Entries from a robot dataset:
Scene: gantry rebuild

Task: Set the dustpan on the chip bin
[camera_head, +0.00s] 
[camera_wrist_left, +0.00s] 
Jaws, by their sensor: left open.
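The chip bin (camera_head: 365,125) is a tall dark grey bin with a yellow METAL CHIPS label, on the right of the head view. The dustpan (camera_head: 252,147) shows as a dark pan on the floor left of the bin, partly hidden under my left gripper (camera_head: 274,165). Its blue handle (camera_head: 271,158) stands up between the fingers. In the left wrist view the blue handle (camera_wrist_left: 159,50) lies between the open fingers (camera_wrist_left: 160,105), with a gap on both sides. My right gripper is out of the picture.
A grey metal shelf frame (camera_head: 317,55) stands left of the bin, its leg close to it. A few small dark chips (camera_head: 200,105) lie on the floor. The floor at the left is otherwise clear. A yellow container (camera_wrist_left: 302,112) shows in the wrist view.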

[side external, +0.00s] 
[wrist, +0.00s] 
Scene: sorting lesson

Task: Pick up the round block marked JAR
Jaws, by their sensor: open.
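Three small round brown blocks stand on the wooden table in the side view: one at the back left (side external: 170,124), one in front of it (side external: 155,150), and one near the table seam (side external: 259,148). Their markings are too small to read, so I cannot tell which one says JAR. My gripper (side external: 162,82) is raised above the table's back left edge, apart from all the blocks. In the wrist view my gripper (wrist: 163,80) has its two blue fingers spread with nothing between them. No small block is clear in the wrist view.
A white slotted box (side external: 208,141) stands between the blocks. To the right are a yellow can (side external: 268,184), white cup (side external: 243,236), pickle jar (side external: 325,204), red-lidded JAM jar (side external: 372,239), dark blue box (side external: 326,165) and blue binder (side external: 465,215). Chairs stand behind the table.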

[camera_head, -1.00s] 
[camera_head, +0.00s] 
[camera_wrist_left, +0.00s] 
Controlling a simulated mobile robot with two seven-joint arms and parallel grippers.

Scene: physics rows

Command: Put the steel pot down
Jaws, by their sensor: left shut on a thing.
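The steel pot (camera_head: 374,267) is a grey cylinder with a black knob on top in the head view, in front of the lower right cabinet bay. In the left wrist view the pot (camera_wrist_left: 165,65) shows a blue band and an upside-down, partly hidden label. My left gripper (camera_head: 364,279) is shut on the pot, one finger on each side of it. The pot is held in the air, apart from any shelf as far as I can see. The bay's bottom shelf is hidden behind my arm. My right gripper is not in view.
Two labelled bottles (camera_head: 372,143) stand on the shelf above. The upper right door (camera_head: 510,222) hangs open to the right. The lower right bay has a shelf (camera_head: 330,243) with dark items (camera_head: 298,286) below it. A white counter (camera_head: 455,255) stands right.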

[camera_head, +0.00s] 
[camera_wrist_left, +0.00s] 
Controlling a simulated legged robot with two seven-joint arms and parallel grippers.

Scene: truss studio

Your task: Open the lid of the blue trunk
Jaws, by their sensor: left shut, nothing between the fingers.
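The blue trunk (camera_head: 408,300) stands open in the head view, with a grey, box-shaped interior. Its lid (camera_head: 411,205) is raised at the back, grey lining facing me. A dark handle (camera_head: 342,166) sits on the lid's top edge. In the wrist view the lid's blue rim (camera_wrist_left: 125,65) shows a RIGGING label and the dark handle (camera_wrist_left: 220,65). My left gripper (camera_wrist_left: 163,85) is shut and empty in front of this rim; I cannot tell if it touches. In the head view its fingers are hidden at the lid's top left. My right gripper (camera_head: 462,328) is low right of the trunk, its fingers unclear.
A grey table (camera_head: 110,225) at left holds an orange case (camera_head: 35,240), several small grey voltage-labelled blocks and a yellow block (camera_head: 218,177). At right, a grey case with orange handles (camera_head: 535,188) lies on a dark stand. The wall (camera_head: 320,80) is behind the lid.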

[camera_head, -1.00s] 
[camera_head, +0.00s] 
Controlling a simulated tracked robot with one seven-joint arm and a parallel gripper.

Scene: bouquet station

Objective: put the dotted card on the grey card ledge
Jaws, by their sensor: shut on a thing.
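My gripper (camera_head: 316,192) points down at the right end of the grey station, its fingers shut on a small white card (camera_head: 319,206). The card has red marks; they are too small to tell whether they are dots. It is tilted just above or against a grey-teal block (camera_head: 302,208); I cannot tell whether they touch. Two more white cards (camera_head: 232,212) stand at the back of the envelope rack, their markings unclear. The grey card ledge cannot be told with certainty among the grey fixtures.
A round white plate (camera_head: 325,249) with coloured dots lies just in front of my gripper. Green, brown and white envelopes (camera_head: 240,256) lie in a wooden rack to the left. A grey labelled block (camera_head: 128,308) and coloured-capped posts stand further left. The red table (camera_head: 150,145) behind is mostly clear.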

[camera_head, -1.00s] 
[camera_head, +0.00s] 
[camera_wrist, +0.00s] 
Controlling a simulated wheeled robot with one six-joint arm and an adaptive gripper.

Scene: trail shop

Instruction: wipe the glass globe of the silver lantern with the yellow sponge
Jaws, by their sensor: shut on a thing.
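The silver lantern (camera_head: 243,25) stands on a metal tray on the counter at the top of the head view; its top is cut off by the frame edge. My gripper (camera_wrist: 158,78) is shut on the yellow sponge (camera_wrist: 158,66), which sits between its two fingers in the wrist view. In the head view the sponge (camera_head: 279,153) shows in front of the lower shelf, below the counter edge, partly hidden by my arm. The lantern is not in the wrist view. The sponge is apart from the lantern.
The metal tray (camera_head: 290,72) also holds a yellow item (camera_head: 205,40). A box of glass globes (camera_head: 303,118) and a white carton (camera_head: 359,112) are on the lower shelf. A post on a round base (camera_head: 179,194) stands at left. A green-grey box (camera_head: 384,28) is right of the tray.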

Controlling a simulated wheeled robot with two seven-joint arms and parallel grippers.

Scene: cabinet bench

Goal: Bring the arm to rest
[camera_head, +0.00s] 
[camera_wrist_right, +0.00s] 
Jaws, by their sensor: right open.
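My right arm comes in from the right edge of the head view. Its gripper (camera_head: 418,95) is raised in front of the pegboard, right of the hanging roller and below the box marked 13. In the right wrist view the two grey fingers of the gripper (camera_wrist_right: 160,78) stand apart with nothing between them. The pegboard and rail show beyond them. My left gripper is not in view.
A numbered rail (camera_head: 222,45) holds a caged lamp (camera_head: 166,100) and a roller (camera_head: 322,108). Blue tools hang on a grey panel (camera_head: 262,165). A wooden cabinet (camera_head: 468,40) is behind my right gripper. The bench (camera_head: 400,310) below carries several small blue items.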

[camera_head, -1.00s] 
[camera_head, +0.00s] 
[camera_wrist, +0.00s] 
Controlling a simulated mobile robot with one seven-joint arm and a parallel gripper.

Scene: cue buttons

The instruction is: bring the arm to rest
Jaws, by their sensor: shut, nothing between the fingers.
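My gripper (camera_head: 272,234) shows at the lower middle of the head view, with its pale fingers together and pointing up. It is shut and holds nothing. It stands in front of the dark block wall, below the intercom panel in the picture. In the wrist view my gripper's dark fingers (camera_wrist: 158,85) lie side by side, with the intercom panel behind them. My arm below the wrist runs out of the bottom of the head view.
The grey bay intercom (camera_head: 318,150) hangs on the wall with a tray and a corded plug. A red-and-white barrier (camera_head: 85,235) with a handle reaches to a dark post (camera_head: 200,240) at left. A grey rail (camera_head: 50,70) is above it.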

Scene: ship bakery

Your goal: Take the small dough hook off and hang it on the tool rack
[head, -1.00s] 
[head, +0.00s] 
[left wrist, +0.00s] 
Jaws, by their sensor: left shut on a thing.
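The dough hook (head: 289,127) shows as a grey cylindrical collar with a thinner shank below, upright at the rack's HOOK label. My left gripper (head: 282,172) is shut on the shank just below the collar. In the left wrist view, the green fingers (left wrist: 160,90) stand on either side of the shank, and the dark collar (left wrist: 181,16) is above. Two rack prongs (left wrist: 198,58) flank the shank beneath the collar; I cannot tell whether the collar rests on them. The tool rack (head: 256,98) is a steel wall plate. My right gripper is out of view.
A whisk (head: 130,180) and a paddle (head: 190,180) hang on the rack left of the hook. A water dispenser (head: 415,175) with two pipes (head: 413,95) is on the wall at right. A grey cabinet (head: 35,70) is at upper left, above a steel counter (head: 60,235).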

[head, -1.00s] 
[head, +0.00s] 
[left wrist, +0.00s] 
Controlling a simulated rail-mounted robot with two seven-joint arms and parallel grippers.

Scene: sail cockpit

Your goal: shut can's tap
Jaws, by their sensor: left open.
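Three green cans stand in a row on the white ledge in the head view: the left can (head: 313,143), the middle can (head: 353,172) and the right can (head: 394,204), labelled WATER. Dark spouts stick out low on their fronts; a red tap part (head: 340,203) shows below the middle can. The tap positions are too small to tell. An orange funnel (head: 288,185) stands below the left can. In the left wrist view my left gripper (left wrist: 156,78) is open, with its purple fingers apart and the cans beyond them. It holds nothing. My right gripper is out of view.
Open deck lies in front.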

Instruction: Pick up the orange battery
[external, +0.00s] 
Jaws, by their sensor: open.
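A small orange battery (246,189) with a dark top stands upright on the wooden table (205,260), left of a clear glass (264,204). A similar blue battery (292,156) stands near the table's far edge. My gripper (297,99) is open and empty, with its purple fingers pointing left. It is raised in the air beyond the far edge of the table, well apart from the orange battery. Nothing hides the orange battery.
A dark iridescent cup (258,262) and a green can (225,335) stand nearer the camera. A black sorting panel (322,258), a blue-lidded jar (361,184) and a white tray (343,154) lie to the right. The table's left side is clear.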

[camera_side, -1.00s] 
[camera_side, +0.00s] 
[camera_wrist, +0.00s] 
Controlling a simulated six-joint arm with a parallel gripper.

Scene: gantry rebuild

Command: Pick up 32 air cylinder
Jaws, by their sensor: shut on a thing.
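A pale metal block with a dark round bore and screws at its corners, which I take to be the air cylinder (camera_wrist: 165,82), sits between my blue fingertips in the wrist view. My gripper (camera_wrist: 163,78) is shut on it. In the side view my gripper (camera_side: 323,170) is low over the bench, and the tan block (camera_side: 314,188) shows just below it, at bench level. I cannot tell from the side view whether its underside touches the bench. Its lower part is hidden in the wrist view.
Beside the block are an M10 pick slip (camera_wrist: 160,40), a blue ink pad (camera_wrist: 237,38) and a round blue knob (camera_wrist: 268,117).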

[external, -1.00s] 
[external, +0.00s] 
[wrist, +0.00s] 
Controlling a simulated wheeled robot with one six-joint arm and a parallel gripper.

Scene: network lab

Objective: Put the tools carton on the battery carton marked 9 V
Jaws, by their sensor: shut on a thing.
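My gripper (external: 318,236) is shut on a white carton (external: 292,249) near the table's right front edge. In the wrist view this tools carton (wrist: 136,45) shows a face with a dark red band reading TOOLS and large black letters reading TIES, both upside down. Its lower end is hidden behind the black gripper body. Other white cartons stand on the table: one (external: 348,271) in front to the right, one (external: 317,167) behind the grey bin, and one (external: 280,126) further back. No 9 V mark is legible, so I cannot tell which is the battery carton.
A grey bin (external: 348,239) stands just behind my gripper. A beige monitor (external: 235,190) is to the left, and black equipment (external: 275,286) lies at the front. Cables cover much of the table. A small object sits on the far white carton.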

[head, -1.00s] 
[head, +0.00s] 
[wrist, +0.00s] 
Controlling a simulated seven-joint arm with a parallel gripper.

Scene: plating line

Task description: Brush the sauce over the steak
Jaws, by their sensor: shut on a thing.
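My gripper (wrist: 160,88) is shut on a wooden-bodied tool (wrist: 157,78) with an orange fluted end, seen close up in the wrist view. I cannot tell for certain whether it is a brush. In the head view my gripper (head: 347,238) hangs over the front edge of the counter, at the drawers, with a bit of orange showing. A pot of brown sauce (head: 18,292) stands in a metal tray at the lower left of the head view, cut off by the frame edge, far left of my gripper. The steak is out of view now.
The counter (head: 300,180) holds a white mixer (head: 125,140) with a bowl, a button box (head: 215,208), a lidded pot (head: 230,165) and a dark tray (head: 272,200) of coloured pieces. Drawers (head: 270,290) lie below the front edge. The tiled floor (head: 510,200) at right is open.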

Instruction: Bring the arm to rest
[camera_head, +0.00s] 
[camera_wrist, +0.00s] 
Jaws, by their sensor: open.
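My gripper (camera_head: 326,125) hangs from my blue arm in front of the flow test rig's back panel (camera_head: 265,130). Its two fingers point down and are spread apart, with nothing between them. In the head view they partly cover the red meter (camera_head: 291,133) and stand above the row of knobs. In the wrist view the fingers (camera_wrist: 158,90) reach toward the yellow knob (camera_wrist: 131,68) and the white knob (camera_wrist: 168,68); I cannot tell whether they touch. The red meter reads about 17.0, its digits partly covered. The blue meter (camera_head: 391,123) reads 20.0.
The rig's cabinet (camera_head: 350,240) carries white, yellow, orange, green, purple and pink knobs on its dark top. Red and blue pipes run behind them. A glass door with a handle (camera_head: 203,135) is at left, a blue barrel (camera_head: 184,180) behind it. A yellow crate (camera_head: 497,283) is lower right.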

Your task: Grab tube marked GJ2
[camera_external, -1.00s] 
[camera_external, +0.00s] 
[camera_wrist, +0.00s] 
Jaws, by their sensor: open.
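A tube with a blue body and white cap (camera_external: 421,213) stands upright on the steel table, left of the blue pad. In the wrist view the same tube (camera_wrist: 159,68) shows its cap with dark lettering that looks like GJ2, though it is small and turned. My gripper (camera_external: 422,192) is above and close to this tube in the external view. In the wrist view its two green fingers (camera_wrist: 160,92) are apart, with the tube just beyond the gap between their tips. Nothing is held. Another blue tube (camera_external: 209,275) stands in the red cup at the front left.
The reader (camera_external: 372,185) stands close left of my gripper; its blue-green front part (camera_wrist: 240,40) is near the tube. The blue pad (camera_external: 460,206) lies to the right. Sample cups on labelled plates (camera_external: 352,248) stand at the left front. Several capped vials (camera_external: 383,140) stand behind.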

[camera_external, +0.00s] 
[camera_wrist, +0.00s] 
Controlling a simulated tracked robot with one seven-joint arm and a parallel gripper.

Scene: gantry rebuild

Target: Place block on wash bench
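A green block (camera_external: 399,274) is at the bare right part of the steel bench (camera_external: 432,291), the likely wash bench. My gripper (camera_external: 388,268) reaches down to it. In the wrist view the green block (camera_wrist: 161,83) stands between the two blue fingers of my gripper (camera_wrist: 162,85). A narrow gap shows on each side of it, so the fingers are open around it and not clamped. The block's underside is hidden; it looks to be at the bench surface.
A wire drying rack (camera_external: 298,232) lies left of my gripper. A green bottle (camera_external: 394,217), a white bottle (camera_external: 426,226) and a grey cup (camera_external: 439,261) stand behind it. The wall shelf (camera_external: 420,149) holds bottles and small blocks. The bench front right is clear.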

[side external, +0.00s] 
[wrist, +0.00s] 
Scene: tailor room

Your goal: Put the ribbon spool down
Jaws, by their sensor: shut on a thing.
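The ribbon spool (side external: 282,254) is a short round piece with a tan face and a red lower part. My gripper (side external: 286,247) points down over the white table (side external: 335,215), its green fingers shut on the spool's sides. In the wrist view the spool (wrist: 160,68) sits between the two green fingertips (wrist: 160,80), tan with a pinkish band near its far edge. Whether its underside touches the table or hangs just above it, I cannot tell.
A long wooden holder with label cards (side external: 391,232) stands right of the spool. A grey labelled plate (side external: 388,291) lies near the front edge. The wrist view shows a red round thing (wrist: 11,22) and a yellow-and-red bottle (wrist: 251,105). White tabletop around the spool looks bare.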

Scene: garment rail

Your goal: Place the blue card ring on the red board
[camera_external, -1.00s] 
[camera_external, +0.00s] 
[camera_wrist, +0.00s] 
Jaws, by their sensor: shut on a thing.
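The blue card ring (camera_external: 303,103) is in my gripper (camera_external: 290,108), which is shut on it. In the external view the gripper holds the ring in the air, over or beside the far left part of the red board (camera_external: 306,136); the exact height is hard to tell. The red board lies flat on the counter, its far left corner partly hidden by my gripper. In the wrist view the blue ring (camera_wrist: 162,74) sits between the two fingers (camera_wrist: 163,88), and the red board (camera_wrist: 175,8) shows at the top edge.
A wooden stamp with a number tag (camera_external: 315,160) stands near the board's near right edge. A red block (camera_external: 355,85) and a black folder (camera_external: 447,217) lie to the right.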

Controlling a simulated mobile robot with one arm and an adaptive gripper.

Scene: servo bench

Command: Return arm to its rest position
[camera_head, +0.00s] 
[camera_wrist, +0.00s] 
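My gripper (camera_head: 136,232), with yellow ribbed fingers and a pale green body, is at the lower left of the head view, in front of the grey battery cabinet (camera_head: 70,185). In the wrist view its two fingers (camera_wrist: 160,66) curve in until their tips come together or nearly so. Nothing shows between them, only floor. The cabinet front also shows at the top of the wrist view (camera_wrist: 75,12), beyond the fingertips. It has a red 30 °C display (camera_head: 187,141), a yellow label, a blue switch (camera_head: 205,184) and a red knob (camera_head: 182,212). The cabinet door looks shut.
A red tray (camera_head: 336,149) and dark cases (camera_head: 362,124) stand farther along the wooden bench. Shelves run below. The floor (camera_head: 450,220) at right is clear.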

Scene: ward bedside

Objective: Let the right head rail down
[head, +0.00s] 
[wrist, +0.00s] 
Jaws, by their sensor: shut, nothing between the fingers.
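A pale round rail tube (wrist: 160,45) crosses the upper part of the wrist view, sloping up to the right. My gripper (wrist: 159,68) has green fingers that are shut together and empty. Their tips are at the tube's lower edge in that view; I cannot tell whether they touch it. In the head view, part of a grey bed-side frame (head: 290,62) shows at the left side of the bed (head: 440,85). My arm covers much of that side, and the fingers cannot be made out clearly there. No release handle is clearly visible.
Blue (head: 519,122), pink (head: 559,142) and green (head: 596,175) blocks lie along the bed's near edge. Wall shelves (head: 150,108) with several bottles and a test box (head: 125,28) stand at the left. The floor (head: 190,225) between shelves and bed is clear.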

EXERCISE DETAILS —
Write out, unaltered, the lines from the opening of the listing through the line that includes "Task: Pick up the round block marked JAR".

ANSWER TO THE EXERCISE —
Scene: gantry rebuild

Task: Set the dustpan on the chip bin
[camera_head, +0.00s] 
[camera_wrist_left, +0.00s] 
Jaws, by their sensor: left open.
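The chip bin (camera_head: 365,125) is a tall dark grey bin with a yellow METAL CHIPS label, on the right of the head view. The dustpan (camera_head: 252,147) shows as a dark pan on the floor left of the bin, partly hidden under my left gripper (camera_head: 274,165). Its blue handle (camera_head: 271,158) stands up between the fingers. In the left wrist view the blue handle (camera_wrist_left: 159,50) lies between the open fingers (camera_wrist_left: 160,105), with a gap on both sides. My right gripper is out of the picture.
A grey metal shelf frame (camera_head: 317,55) stands left of the bin, its leg close to it. A few small dark chips (camera_head: 200,105) lie on the floor. The floor at the left is otherwise clear. A yellow container (camera_wrist_left: 302,112) shows in the wrist view.

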[side external, +0.00s] 
[wrist, +0.00s] 
Scene: sorting lesson

Task: Pick up the round block marked JAR

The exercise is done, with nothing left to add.